Following Burwell’s statements, Samuelson clarified that item (d) that Burwell was referencing could also just include one line item that summarizes expenses — not necessarily “boxes and boxes of receipts.”

"To me, you were asking for receipts and unfortunately, most of those receipts can definitely have those identifiers on them,” Burwell said. “Myself personally, I have 16 staff members and seven of them are part time. We serve 80 meals a day and we have 250 volunteers that deliver meals every day, five days a week, so we don't have the staff to pull 200 boxes out of the attic to look those up, and that's what we would have to do. It's cost prohibitive.”

“That’s not what I was asking at all,” Samuelson said.

Hood County Judge Ron Massingill then asked if the tax form 990 the nonprofits are required to turn in shows transparency. Samuelson said yes, but that the nonprofits had not been turning their tax forms in to the county.

“That's incorrect,” Burwell said. “We did actually with the court last year. I know that the Hood County Area Agency on Aging did turn that into the court.”

“One did, but it's not something that we have as part of our budget process, which I think we should adopt as a best practice to follow what the committee of aging did,” Samuelson said. “I'm sorry for the misunderstanding. But I wasn't asking for any details, just like a summary of receipts and disbursements."

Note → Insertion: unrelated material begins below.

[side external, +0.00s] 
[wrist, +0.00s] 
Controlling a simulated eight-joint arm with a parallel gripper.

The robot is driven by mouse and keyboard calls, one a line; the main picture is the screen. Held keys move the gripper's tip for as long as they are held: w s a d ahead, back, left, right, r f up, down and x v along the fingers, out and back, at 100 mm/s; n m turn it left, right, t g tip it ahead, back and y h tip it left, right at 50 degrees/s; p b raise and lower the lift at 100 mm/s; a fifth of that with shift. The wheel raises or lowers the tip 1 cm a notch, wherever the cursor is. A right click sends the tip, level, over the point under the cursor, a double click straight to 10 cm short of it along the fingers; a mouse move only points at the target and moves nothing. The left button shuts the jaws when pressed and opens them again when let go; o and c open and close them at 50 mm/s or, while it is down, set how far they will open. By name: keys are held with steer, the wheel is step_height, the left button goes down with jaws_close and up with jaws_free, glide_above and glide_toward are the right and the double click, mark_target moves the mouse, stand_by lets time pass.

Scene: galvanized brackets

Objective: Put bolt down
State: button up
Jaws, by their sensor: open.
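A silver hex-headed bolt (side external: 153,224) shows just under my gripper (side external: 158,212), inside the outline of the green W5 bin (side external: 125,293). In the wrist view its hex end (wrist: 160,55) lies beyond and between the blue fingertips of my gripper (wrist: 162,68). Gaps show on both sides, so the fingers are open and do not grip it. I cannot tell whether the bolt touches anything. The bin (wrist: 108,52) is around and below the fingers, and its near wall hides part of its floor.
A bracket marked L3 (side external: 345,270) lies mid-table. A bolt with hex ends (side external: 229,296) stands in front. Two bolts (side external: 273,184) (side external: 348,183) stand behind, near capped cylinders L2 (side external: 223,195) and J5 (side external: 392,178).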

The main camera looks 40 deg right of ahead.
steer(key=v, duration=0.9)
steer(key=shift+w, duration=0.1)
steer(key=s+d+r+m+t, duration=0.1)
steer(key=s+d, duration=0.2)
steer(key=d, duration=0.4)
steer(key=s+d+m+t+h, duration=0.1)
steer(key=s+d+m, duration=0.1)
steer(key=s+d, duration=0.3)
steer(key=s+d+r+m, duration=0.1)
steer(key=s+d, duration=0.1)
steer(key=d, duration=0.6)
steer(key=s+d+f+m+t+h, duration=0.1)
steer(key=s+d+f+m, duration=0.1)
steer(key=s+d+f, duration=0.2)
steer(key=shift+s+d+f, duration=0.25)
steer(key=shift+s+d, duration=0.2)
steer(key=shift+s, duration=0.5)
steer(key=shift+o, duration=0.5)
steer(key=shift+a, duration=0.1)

Samuelson made a motion to adopt a budget application procedure to require nonprofits requesting funding through the Hood County budget to submit the following three items of information: certificate of good standing from the state of Texas, audited financial statement and tax form 990.

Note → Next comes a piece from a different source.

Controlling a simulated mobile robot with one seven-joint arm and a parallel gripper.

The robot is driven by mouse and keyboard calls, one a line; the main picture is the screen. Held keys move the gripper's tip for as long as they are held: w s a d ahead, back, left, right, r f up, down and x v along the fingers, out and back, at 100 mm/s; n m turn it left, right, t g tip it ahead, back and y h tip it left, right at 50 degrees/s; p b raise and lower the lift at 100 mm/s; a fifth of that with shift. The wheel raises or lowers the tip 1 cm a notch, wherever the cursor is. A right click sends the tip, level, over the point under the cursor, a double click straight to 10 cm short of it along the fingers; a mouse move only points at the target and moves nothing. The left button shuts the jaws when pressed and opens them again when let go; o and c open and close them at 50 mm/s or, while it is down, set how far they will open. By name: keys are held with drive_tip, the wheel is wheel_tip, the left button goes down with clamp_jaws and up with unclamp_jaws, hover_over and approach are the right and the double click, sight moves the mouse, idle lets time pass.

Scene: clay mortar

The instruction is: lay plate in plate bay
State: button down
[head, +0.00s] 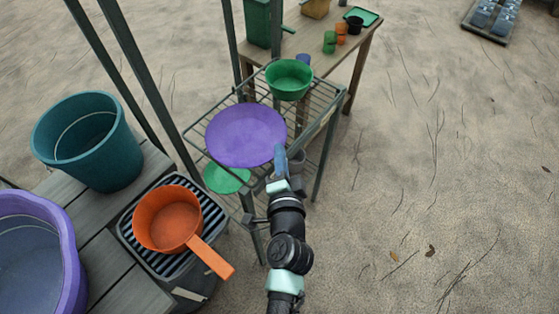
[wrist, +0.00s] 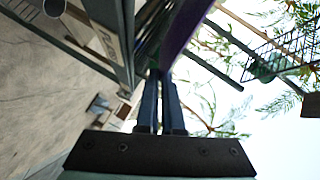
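A purple plate (head: 245,135) is over the left part of the wire rack's top shelf (head: 318,112), roughly level. I cannot tell whether it touches the wires. My gripper (head: 280,158) is at the plate's right front rim. In the wrist view, its two dark fingers (wrist: 161,85) are close together with the purple plate edge (wrist: 184,28) at their tips. The plate hides much of the shelf below it. A pale label (wrist: 108,40) shows on a rack part in the wrist view; I cannot read it. No bay marking is clear in the head view.
A green bowl (head: 289,80) sits on the rack's top shelf behind the plate. A green plate (head: 224,179) is lower down. Rack posts rise at the left. An orange pan (head: 172,220), teal bucket (head: 88,140) and purple tub (head: 35,255) stand left.

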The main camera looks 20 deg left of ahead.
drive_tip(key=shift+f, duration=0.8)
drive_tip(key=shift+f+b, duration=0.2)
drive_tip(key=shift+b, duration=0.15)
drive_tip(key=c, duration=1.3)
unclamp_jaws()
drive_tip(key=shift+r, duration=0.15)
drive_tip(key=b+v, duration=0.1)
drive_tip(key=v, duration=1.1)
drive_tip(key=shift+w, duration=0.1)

After Samuelson entered her amended motion, other speakers declined to comment, except for Dr. Harold Granek who cautioned the court about “going too far” with the application process.

"I think the idea of having some set of rules is good, just let's not get too complicated,” he urged.

“I think we’ve listened and modified, so thank you,” Samuelson said.

Massingill then brought the motion, which was seconded by Precinct 4 Commissioner Dave Eagle, to a vote. The motion passed unanimously.